Oggi il numero di coloro che credono importante abolire l’art.18 sembra essere addirittura diminuito. E quanto al risultato, se mai riuscirà ad ottenere quello che si proponeva, si tratterà in ogni caso di una modifica pochissimo rilevante.

Questo è il fallimentare risultato che il Governo consuntiva nella battaglia per l’art.18. Una battaglia che è stata anche funestata da un orrendo crimine, che è costato la vita a un fedele servitore dello stato, a un infaticabile riformista di rapporti di lavoro e di sistemi di welfare. Accusare il Governo di dilettantismo è inevitabile: ma così ci si concentra sugli aspetti esecutivi, mentre la causa vera di questa débacle va cercata nei presupposti concettuali a cui si è ispirata la sua proposta.
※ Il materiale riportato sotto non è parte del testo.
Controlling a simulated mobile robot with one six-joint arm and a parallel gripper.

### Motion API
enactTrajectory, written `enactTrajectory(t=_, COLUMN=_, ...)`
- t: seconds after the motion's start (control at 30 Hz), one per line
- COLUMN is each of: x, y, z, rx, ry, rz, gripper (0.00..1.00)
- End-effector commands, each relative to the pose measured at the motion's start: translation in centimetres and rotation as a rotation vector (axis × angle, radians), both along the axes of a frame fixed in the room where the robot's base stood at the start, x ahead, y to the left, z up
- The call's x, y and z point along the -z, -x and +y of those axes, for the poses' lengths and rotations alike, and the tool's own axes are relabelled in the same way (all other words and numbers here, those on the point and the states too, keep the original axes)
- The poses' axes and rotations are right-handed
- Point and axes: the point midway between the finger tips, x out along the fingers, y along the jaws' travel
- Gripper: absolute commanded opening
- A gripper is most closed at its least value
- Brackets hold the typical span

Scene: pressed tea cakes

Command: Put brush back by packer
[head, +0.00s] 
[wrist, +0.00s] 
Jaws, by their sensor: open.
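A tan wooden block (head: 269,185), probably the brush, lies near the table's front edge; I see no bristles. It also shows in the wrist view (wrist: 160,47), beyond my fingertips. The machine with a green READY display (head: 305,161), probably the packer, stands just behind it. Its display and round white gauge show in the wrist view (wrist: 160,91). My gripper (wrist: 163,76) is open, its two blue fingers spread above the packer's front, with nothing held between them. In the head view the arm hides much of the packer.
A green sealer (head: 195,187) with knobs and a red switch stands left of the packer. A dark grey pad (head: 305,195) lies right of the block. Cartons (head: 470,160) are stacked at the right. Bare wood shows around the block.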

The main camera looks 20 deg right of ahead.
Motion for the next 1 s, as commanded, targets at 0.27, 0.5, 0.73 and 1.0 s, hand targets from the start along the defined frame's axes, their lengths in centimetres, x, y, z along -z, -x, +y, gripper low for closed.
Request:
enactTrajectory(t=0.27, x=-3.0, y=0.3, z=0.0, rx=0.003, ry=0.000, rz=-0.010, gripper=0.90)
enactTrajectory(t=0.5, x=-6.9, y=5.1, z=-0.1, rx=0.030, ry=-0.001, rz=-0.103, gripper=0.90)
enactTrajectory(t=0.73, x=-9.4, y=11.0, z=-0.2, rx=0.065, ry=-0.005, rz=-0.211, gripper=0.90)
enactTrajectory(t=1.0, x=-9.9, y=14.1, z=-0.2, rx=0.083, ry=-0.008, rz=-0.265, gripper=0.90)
La strategia scelta dal Governo è stata quella di aggirare l’ostacolo, credendo di riuscire a rasentarlo senza toccarlo: ha sostanzialmente creato un nuovo contratto di lavoro a tempo indeterminato senza la tutela dell’art.18, che si può applicare solo a chi oggi non ha tale tutela, o perché il suo contratto di lavoro non lo prevede, o perché non possiede alcun contratto. Inoltre, lo ha introdotto in modo provvisorio, per un tempo limitato, subordinando la sua definitiva conferma alla verifica dei risultati che esso avrà sortito nel periodo di sperimentazione, prevalentemente come crescita dei posti di lavoro. Eppure non era difficile sapere che i licenziamenti sono “l’ultimo tabù”, come recita il titolo di un libro di Aris Accornero, uscito qualche anno fa; non ci andava molto a rileggere le critiche infuocate di cui fui fatto oggetto per il mio progetto di legge per la “modifica delle norme di recesso da parte del datore di lavoro”, presentato nella passata legislatura e ripresentato in questa.
Il valore simbolico è l’essenza stessa dei tabù; i tabù non si aggirano, con loro non è possibile negoziare una sospensione a titolo di prova; se rimossi, possono ritornare, scatenando reazioni anche nevrotiche. I tabù devono essere affrontati guardandoli in faccia, risalendo alle paure che li hanno prodotti, alla situazioni in cui si sono formati. Per abbattere un tabù le considerazioni utilitaristiche sono addirittura controproducenti.
Oltretutto, queste sono, di tutte le ragioni per cui è bene abolire la rigidità derivante dall’art.18, le meno convincenti: la relazione tra flessibilità e aumento dei posti di lavoro è, secondo molti economisti, debole e non così diretta. E poi, come si riuscirà alla fine del periodo di prova a determinare quali posti di lavoro nuovi sono stati creati proprio per effetto di questo provvedimento?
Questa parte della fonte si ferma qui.